After prayer and some research, my husband and I decided that I should call the specialist and ask to postpone the appointment until we had insurance.  I was glad I did; the person I spoke with said that in the first trimester they don't do much for you, so we would have had to pay out of pocket for just some "counseling."  She said I could call back and reschedule once we had the insurance straightened out.  I hung up the phone and a peace came over me.  I knew I did the right thing.  And when I went back to the OB a few weeks later and spoke with an actual doctor, she said it was fine that I waited.  She said it would still be good to get checked out by the specialist, but since I didn't have a history of blood clots and the pregnancy had already lasted past the point of when I miscarried the other babies, it probably wouldn't be a major problem.  I would most likely need to be monitored a little more closely toward the end of the pregnancy, and if I needed to take anything, it would probably just be aspirin.

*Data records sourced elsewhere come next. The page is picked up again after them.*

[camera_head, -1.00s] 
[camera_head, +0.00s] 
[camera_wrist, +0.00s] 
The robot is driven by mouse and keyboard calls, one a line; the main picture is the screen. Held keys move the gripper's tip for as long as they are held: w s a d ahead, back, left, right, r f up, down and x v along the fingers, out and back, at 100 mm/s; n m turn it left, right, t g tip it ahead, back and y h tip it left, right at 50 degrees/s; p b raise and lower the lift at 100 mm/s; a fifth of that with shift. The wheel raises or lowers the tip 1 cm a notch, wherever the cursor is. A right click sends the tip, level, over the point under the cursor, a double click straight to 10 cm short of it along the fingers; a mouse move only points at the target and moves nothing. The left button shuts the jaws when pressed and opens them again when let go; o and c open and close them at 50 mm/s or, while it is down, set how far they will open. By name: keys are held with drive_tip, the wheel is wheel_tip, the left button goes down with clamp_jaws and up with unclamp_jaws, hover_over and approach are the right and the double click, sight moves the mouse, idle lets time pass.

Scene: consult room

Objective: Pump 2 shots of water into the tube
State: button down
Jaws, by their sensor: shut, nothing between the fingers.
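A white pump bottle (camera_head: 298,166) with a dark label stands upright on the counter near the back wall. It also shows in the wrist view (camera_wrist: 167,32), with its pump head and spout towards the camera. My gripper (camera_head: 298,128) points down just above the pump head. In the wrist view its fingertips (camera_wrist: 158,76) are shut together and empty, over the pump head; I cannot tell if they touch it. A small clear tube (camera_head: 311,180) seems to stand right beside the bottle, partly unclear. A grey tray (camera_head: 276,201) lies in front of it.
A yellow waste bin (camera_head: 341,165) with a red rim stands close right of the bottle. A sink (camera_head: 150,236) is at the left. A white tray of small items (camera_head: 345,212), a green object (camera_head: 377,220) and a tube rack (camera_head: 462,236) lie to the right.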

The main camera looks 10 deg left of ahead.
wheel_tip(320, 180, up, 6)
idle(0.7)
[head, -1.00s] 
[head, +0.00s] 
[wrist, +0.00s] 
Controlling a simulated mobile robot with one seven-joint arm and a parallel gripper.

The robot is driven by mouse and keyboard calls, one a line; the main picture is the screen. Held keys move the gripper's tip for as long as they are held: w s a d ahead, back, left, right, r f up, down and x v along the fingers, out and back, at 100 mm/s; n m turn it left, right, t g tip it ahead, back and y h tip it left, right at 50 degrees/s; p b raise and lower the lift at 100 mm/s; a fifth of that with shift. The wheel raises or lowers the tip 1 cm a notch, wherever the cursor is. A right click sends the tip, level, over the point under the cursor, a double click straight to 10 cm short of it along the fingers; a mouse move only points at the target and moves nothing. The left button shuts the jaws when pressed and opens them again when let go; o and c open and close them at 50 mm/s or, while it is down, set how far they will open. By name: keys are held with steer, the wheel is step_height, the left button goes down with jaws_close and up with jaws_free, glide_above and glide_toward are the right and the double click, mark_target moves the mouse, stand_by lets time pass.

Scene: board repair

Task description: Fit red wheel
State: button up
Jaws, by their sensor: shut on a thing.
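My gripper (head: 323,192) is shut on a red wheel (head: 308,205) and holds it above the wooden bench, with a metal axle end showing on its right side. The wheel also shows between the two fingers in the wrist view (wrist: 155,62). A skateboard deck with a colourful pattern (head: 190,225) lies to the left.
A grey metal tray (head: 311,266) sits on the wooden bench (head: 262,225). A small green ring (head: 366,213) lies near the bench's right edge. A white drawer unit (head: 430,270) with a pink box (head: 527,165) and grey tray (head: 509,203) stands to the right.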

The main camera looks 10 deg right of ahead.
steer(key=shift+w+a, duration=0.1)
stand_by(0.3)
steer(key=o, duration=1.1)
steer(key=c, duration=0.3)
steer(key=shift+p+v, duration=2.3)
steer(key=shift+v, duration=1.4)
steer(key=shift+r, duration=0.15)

So here I am...17 and a half weeks pregnant.  I'm proud to say I'm more peaceful that I thought I'd be, but I think the hardest thing about it is just being lonely.  I don't have friends up here yet, and though I keep in touch with the old ones, it's not as good as having someone in the flesh to talk to.  Add pregnancy hormones to the mix and what I got was just sadness over the last week or so.  Whenever I get that way, my husband asks me, "When was the last time you read your Bible?"  So this morning I picked it up and read.  And for once our three-year-old didn't want to turn the pages for me.  :o)

I found myself reading Psalm 42.  While my situation probably isn't as serious as what the psalmist was going through, I found myself relating to some of what he said.  One phrase that struck me was "I pour out my soul within me" (verse 4).  To me it sounded like an offering of sorts.  The footnotes in my Bible led me to both 1 Samuel and Job for other uses of the phrase.  Turns out Hannah and Job said the same thing when they were in distress.  In Hannah's case (1Samuel 1:15), her affliction had to do with being childless, and as a result she prayed continuously to the Lord (even to the point where her husband asked her if she was drunk!).  In Job's case, he was lamenting over his current state of loss and humiliation (30:16).  In both cases, they were sad and the situation was weighing down on them...much like myself.  I found myself relating more to Hannah since her situation had to do with getting pregnant.  I find my sadness has also made me feel guilty since I think, "I wanted another baby, and this pregnancy is going well...I have no right to be sad!"  I also relate to Hannah because despite her sadness, she was doing what I ought to be doing more of....praying before the Lord.  Even the psalmist asks himself, "When shall I come and appear before the Lord" (verse 2b) and also instructs his soul to hope in the Lord (verse 5) because he must know that's the only way.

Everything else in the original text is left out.